PROBLEM REQUIREMENTS: Look through the material below. Copy every line with the string "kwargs" in it.

━━━━━ SUPPLIED MATERIAL

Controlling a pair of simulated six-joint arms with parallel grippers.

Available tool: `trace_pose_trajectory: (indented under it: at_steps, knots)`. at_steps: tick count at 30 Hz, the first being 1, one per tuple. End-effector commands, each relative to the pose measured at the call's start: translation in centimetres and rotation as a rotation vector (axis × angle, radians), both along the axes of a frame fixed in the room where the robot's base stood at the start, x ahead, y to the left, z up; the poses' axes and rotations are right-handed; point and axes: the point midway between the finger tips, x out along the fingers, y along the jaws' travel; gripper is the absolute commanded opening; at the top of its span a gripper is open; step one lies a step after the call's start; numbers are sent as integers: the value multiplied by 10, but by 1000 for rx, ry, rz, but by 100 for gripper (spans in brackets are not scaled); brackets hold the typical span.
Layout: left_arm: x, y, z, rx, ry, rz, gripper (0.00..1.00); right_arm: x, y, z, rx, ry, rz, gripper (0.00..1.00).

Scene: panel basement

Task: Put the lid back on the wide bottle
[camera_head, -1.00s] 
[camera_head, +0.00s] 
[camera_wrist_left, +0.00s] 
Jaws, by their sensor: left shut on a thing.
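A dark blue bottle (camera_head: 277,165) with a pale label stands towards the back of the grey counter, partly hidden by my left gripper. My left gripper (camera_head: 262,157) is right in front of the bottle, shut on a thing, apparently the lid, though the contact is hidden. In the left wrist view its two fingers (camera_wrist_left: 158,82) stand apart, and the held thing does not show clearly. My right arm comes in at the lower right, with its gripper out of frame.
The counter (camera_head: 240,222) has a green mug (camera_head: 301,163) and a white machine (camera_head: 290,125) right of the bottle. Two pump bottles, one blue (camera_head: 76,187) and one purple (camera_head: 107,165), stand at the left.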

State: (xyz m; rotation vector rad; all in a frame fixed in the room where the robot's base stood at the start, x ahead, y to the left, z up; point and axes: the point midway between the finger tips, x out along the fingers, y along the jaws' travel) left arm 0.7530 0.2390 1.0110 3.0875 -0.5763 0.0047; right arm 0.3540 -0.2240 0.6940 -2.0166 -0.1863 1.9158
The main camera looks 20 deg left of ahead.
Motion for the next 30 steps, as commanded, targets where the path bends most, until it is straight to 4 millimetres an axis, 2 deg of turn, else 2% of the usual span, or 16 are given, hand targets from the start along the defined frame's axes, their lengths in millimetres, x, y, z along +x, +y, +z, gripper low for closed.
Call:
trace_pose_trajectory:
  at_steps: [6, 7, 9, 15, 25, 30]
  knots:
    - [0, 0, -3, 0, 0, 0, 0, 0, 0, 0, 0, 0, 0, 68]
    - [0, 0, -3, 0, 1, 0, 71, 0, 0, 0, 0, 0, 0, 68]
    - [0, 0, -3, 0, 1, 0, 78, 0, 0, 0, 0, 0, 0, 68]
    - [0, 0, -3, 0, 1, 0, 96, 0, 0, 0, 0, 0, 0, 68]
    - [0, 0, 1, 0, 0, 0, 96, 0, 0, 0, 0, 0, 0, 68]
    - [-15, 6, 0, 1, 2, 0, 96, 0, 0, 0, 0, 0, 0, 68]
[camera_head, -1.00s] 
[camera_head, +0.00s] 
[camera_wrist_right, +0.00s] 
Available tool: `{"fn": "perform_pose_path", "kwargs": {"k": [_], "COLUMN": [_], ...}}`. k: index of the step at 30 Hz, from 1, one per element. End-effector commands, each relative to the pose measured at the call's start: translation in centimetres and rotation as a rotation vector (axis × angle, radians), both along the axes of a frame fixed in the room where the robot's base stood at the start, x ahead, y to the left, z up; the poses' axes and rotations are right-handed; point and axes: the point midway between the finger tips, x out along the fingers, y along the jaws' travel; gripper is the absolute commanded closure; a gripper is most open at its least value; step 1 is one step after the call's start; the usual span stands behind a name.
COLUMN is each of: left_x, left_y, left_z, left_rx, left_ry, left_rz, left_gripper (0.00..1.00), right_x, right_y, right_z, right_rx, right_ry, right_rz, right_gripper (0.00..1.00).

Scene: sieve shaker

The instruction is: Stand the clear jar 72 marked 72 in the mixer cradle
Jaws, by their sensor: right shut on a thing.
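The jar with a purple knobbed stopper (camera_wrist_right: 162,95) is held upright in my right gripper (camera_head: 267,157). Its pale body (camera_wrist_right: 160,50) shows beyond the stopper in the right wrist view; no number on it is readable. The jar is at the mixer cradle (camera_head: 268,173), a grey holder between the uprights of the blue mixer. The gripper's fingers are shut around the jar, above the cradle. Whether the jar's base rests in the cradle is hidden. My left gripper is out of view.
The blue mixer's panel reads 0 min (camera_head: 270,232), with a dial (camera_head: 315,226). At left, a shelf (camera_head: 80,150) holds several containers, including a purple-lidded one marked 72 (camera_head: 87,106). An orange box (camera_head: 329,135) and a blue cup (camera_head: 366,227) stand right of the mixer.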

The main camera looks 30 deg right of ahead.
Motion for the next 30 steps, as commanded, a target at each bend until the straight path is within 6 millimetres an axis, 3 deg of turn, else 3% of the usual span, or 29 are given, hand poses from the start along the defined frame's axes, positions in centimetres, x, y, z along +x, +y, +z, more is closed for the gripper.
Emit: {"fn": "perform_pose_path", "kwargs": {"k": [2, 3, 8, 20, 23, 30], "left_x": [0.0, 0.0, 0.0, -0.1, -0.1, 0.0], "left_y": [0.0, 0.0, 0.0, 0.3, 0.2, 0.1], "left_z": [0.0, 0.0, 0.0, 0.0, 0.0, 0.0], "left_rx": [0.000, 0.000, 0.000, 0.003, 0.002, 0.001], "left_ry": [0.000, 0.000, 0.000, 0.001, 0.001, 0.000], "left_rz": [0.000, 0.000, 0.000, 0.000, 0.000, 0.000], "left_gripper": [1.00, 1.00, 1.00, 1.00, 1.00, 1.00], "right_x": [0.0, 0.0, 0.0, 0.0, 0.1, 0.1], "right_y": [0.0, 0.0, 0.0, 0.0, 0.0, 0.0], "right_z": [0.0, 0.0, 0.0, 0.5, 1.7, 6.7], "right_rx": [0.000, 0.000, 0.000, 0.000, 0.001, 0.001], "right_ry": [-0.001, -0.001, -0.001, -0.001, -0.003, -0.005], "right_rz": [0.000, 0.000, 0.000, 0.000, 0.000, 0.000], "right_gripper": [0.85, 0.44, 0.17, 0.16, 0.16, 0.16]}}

━━━━━━━━━━

FULL RESPONSE:
Available tool: `{"fn": "perform_pose_path", "kwargs": {"k": [_], "COLUMN": [_], ...}}`. k: index of the step at 30 Hz, from 1, one per element. End-effector commands, each relative to the pose measured at the call's start: translation in centimetres and rotation as a rotation vector (axis × angle, radians), both along the axes of a frame fixed in the room where the robot's base stood at the start, x ahead, y to the left, z up; the poses' axes and rotations are right-handed; point and axes: the point midway between the finger tips, x out along the fingers, y along the jaws' travel; gripper is the absolute commanded closure; a gripper is most open at its least value; step 1 is one step after the call's start; the usual span stands behind a name.
Emit: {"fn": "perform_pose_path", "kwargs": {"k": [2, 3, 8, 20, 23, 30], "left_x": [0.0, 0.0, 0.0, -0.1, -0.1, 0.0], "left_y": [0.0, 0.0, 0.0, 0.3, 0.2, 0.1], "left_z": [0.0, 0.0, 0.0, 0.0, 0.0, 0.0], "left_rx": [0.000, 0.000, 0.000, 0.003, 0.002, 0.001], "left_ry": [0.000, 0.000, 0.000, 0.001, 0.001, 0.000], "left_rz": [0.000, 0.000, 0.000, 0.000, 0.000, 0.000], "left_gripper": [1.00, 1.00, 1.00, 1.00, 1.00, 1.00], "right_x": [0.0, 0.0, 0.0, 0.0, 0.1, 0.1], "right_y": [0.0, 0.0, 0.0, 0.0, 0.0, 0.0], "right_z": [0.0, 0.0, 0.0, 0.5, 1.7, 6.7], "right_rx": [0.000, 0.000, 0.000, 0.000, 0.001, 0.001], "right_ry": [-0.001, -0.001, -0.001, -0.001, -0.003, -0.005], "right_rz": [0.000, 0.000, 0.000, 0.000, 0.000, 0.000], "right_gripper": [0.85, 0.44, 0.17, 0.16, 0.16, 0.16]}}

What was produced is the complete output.